>> BEGIN

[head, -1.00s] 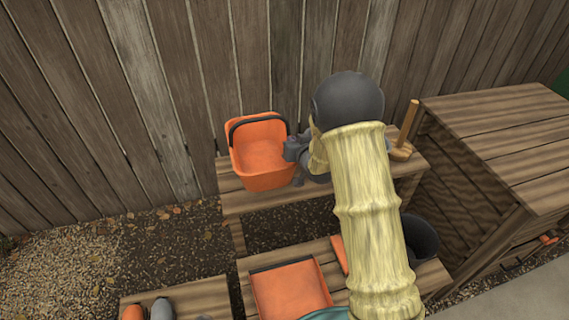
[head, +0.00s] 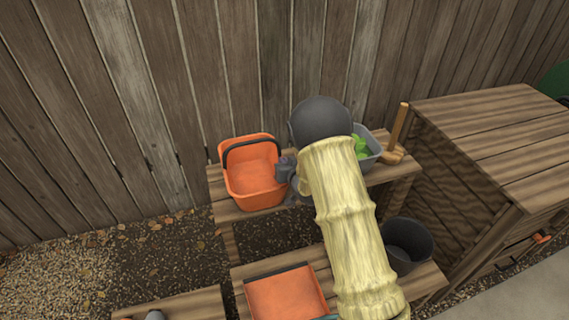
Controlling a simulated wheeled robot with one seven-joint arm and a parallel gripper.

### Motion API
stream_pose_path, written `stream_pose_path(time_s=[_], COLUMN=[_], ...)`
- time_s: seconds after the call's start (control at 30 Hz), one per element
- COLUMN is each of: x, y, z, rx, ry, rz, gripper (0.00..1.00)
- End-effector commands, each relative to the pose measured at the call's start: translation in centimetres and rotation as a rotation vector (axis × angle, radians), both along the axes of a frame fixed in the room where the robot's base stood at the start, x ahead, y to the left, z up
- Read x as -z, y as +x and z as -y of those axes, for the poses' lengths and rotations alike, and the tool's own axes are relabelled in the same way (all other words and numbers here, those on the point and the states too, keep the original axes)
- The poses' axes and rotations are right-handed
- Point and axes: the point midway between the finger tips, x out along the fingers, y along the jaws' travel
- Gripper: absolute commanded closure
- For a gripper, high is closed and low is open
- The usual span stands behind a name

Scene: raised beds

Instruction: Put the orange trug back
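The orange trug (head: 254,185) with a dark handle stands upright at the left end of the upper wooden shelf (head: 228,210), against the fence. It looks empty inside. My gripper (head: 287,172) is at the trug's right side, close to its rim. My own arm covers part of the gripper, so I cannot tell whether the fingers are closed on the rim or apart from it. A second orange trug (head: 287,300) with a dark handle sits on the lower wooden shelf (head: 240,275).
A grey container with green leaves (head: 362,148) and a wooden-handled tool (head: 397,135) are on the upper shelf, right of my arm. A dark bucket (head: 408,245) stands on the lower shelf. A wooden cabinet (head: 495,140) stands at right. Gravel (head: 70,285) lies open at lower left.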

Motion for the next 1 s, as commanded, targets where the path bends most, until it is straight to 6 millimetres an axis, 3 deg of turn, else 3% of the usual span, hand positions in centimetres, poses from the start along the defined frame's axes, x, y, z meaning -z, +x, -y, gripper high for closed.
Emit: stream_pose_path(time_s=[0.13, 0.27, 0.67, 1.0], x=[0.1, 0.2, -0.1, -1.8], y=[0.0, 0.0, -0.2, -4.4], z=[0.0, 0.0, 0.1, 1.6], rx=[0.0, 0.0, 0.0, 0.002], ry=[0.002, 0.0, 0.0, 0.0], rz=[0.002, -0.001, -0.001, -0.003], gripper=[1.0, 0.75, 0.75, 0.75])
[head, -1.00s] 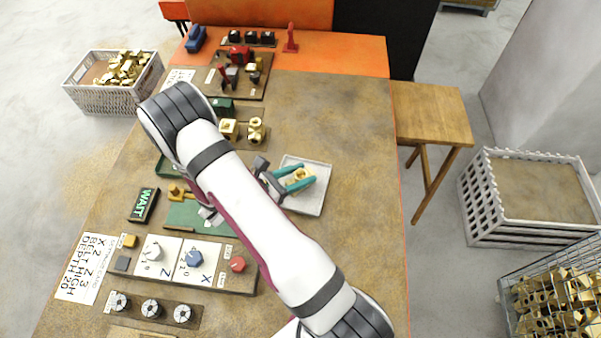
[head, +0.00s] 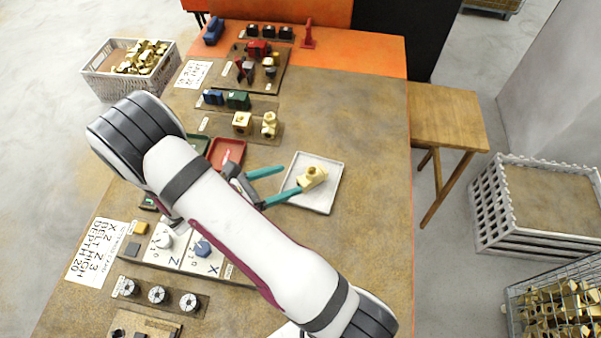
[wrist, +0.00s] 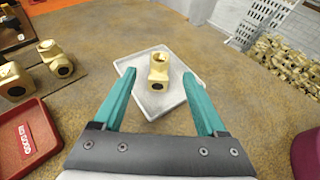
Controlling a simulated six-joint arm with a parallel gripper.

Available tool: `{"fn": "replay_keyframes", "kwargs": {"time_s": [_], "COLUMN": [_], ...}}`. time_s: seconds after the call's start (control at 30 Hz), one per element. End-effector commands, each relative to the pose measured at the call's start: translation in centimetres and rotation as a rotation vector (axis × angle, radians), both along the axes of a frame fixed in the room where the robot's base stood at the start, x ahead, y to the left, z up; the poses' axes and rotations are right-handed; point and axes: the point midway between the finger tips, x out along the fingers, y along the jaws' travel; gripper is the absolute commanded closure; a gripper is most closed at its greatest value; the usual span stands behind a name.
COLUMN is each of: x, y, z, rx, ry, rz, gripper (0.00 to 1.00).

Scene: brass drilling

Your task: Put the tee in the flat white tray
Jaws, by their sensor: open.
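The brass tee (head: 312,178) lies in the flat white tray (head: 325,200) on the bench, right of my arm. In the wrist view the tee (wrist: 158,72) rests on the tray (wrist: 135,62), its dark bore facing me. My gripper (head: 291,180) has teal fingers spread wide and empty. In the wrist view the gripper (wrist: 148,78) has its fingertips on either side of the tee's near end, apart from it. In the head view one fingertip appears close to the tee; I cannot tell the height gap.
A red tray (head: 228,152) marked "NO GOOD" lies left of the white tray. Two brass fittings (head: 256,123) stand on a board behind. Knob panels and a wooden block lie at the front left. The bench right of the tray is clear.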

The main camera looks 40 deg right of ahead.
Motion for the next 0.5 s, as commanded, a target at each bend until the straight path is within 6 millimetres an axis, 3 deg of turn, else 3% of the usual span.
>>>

>> END

> Requirements: Copy every line from the records above that contains the word "Motion".

> Output of the exercise:
### Motion API
Motion for the next 1 s, as commanded, targets where the path bends most, until it is straight to 6 millimetres an axis, 3 deg of turn, else 3% of the usual span, hand positions in centimetres, poses from the start along the defined frame's axes, x, y, z meaning -z, +x, -y, gripper high for closed.
Motion for the next 0.5 s, as commanded, a target at each bend until the straight path is within 6 millimetres an axis, 3 deg of turn, else 3% of the usual span.

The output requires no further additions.